12.30 - 2.00pm
online
To mark Adult Safeguarding Day 2023, IASW are running an online event to explore the views of people who use and deliver safeguarding services; amid calls for a fundamental reform of adult safeguarding in Ireland.
Social work strives to be a profession of reflectors and critical thinkers. This event provides a reflective, thought provoking space to consider what safeguarding means from different perspectives. The voices of people who use safeguarding services are seldom heard and are central to this event.
Self- advocates from the Irish Dementia Working Group and Inclusion Ireland will share their experiences or perspectives on what ‘being safeguarded’ means to them, while speakers from The Alzheimer’s Society of Ireland and Inclusion Ireland will provide a roadmap for what needs to change to create safeguarding systems which respect the rights of adults at risk as individual rights holders. Social workers from IASW will highlight the challenges and solutions in providing safeguarding services through a social justice, human rights lens.
Speakers:
Vivian Geiran, Chairperson of the Irish Association of Social Workers ‘Reeling in the Year; Reflections on Adult Safeguarding in the last 12 months.’ Vivian will provide an overview of the key developments in the landscape of adult safeguarding in the last year.

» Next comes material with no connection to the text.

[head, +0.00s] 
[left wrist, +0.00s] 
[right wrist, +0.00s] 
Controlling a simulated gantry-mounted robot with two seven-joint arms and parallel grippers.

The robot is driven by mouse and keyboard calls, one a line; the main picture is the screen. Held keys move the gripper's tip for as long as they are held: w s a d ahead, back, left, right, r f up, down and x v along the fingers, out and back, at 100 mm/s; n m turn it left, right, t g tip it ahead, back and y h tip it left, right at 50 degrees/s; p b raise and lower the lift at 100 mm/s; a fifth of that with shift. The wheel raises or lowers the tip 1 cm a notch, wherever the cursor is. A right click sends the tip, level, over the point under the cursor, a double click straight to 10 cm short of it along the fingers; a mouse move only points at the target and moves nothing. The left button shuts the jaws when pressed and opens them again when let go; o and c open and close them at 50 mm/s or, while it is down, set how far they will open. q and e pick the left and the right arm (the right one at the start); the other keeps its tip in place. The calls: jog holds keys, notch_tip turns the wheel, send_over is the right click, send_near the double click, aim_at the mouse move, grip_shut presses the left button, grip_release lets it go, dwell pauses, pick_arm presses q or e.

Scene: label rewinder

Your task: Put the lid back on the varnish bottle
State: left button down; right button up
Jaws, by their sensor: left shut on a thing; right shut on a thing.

Kathleen Farrell of the Irish Dementia Working Group, along with Clodagh Whelan, Advocacy Manager, The Alzheimer Society of Ireland, will share their insights and perspectives of safeguarding for people with dementia.
Paul Alford, Self Advocate with Inclusion Ireland, along with Derval McDonagh, CEO Inclusion Ireland will reflect on whether current safeguarding structures recognises people with disabilities as individual right holders. Paul will share his own compelling account of receiving safeguarding intervention and his reflections on what needs to change.
Kerry Cuskelly, social worker and member of the Irish Association of Social Workers will share the experiences of frontline social workers in Ireland and outline the challenges social workers face in supporting the human rights of the people we work with to live the life of their choosing and offers solutions for positive change.